Батальону было приказано защищать позицию до последнего солдата. После того, как все отставшие собрались у высоты 742, и была установлена связь с взводом Такасимы, в батальоне оказалось 124 человека. Им предстояло защищать 2000 м фронта. Боеприпасы, продовольствие и вода закончились, и все, что могли сделать оказавшиеся в ловушке японцы — окопаться и надеяться забрать с собой как можно больше врагов. Огневое взаимодействие было невозможно, и каждая изолированная группа японцев должна была в одиночестве оказывать сопротивление до последнего. Раненым солдатам тоже было приказано сражаться до конца. До позже батальон получил передышку.
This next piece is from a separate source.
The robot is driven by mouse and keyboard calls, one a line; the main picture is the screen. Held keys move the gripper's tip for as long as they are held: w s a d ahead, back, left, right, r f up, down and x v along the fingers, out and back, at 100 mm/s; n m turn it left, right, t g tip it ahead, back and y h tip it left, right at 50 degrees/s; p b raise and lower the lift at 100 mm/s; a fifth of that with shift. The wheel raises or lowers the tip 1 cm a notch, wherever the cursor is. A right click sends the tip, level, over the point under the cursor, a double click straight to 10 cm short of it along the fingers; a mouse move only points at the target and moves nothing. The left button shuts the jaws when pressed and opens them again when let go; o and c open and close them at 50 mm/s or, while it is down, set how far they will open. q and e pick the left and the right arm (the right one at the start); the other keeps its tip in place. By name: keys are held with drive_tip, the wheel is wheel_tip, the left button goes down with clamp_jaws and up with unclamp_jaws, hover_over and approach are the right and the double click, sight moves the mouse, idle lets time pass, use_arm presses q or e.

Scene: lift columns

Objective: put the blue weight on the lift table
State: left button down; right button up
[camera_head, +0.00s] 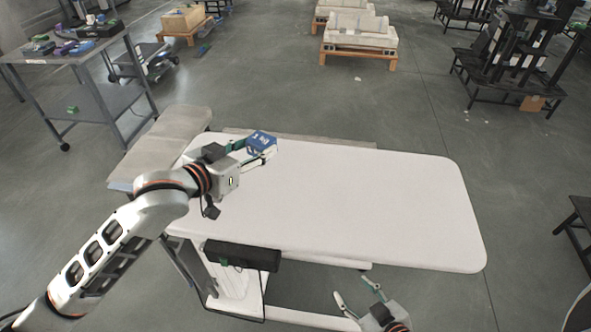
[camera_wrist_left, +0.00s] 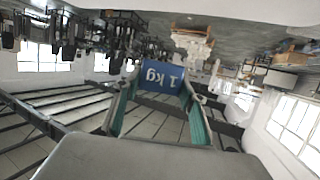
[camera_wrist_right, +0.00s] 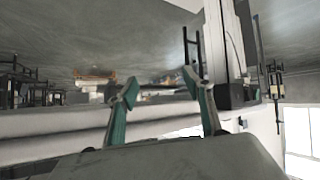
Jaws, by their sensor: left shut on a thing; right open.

Полковник Хасебе, вспомнив приказ, переданный майором Ито — держаться до 24 августа, решил, что не сможет выполнить приказ, если просто позволит противнику уничтожить его оставшихся солдат. И поэтому в 21:00 Хасебе отдал приказ отходить.

По телефону Хасебе приказал майору Кадзикаве отступать. Ночь хорошо подходила для отступления, потому что не было звезд и лунного света, и туман покрыл берега реки Хольстен, через которую батальон должен был переправиться, чтобы оказаться в безопасности.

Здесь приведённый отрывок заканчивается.